Quais são as conseqüências para o proletariado?

Não há dúvida que esta crise reforça a burguesia contra o proletariado. Volte ou não Zelaya, a polarização política já está instalada em Honduras e vai se ampliar. Nesse sentido é uma fonte de divisão e confrontação no seio da própria classe, tal como vemos na Venezuela, Bolívia, Nicarágua e no Equador.

Por outra parte, a burguesia utiliza a e vai utilizar a situação de Honduras para fortalecer a mistificação democrática; no sentido que esta seria capaz de fazer autocrítica para sanear as instituições do Estado. Nesse sentido, a mistificação eleitoral vai se fortalecer a nível regional com as próximas eleições em Honduras.

A crise vai acentuar a pobreza em um dos países mais pobres da América Central: as remessas que são enviadas pelos Hondurenhos que vivem fora do país, para suas famílias (que alcançam 25% do PIB) estão começando a escassear. De outro lado, a decomposição social que condena centenas de milhares de jovens a "viver" se integrando nas gangues, na criminalidade e nas drogas, inevitavelmente vai se acelerar com a crise e a decomposição política nas fileiras da burguesia. Essa massa de pobres forma um caldo de cultura para a emergência de outros Chávez, locais e regionais que semeiam esperanças nas massas despossuídas, porém que sabemos não representa nenhuma saída real.

É por isso que o proletariado hondurenho, regional e mundial e o meio internacionalista devem rechaçar de maneira clara qualquer apoio às forças burguesas nacionais ou regionais em disputa; devem rechaçar a polarização política induzida pelos conflitos inter-burgueses, que já tem ceifado muitas vidas na região, dentre elas vidas proletárias.
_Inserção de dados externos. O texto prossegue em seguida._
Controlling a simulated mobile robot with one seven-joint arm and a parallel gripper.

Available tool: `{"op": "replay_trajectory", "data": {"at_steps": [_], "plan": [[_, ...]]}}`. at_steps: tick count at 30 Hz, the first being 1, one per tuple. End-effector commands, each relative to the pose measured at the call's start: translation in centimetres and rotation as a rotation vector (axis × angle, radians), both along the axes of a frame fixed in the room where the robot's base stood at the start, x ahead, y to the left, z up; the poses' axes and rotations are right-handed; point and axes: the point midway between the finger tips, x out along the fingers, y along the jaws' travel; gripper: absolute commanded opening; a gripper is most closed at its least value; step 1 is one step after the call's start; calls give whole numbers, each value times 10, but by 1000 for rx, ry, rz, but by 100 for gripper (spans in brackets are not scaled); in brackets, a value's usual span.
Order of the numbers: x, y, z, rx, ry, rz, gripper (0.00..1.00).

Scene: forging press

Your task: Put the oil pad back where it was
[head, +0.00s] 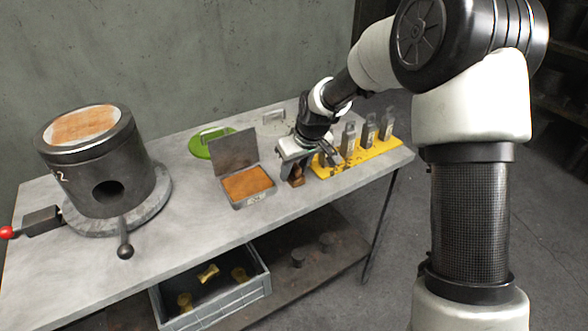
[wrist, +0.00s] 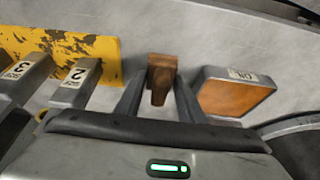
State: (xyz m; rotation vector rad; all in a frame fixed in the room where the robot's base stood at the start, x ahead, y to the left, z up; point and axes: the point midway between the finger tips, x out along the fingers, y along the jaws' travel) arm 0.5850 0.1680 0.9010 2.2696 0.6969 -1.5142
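The tin with the orange pad (head: 247,184) sits on the grey table with its lid raised, left of my gripper. It also shows in the wrist view, where the orange pad (wrist: 236,98) lies right of my fingers, with a label that looks like OIL on its rim. My gripper (head: 297,168) points down beside the tin. A small brown block with a narrow handle (wrist: 160,80) stands between my fingertips in the wrist view. The fingers look open around it, with slim gaps at both sides. The block (head: 297,180) appears to rest on the table.
A yellow worn plate (head: 372,152) with several numbered grey metal pieces stands right of my gripper. A green round item (head: 200,146) lies behind the tin. A dark cylinder (head: 95,165) stands at left. A grey crate (head: 215,309) sits on the lower shelf.

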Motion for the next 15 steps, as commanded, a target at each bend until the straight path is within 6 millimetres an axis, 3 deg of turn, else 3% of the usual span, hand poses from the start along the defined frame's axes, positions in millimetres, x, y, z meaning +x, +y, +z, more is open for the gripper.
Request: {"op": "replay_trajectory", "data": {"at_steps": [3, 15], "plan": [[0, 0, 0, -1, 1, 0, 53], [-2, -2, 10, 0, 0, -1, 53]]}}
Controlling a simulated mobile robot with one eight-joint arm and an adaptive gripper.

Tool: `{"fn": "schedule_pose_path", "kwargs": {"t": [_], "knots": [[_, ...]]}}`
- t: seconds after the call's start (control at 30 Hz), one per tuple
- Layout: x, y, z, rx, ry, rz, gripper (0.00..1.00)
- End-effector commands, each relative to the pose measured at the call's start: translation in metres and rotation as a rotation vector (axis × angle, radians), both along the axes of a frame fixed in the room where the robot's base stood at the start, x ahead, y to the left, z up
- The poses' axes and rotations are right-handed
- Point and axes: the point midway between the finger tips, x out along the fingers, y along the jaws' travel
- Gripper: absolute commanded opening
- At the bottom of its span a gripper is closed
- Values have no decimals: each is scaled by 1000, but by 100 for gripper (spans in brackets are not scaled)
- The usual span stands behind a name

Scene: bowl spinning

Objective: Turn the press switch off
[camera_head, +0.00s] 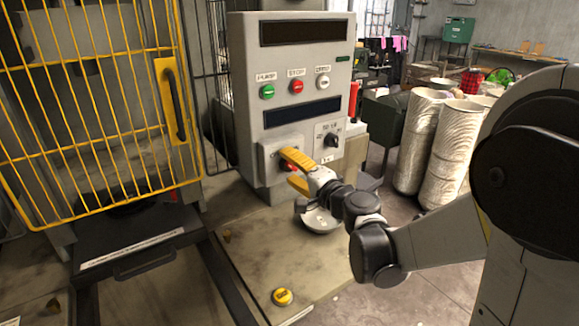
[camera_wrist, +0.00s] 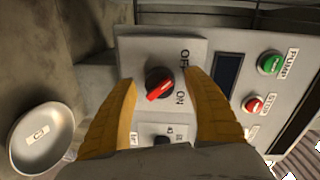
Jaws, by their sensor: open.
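The press switch is a red knob (camera_wrist: 160,88) on a dark round base, on a light grey plate marked OFF and ON. In the wrist view its red handle is tilted, with one end towards the ON label. In the head view only a bit of red (camera_head: 290,167) shows behind my gripper (camera_head: 292,173). My gripper is open, its two yellow fingers on either side of the knob in the wrist view (camera_wrist: 164,95). I see space between each finger and the knob, and nothing is held.
The control panel (camera_head: 248,100) carries a green PUMP button (camera_head: 267,91), a red STOP button (camera_head: 296,87) and a black selector (camera_head: 331,140). A pale bowl (camera_head: 321,221) lies on the table below my gripper. A yellow cage door (camera_head: 95,110) stands at the left.

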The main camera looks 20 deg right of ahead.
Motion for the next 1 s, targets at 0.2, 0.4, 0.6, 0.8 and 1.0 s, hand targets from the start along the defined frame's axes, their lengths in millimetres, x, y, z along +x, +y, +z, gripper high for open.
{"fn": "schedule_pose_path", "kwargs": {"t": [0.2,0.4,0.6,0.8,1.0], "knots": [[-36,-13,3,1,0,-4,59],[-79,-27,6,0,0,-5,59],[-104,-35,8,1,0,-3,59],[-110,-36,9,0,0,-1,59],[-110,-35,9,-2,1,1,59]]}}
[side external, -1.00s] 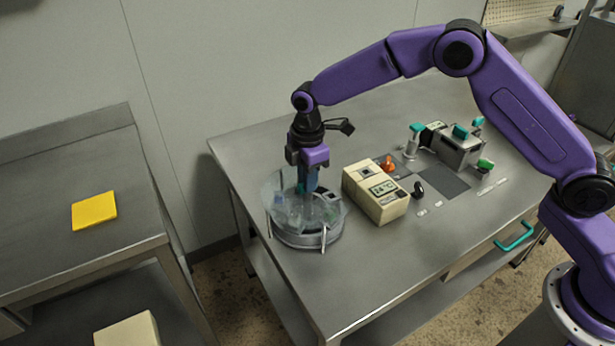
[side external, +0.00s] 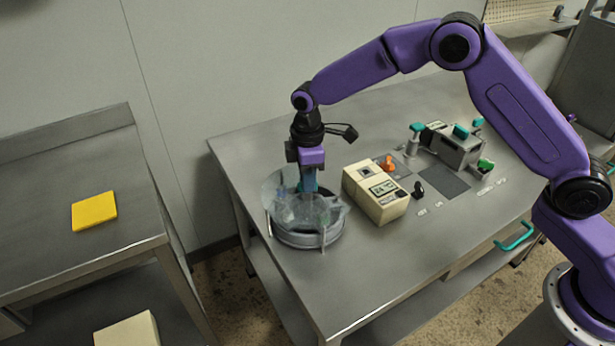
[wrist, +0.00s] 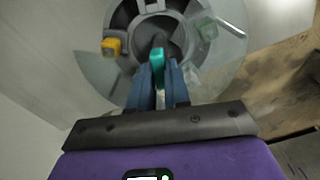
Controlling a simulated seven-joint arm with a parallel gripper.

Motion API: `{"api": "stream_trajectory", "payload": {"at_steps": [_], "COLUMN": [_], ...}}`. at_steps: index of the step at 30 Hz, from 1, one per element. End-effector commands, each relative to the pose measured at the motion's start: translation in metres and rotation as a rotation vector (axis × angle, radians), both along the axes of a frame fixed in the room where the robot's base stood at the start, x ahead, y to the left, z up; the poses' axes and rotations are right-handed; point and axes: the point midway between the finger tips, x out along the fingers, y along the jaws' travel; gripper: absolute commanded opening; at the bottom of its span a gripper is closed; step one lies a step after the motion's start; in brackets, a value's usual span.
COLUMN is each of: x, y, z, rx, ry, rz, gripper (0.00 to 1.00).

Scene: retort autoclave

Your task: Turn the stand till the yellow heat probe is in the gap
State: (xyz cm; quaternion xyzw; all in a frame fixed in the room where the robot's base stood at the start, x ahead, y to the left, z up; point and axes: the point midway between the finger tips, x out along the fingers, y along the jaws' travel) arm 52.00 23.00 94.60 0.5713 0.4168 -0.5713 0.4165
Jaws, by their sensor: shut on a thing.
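The round stand (side external: 308,236) sits at the left of the steel table under a clear cover (side external: 285,208). In the wrist view, the yellow heat probe (wrist: 112,46) is on the stand's left side, near a clear cover edge; I cannot tell whether it is fully in the gap. A green item (wrist: 207,29) shows dimly through the cover at right. My gripper (wrist: 158,78) points down over the middle of the stand and is shut on a teal handle (wrist: 157,58). In the side view my gripper (side external: 308,187) partly hides the stand's centre.
A beige meter box (side external: 375,192) stands close to the right of the stand. Farther right are an orange item (side external: 386,162) and a grey device with teal knobs (side external: 456,148). The table's front is clear. A yellow pad (side external: 94,211) lies on the left bench.

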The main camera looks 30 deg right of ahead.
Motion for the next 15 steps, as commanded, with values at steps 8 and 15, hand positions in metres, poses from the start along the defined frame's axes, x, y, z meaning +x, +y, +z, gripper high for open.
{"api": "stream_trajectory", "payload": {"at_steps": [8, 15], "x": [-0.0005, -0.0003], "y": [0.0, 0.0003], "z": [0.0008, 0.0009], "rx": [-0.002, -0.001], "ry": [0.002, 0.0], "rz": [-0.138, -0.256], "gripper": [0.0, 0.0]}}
A confrontação em Honduras é a expressão de que o capitalismo se afunda cada vez mais na decomposição, que leva a confrontações das frações burguesas a nível interno, das grandes, médias e pequenas potencias a nível regional; confrontações que a crise vai exacerbar.

Apesar da sua debilidade numérica, só a luta do proletariado hondurenho no seu terreno de classe, alavancado pela luta do proletariado regional e mundial poderá dar fim a toda essa barbárie.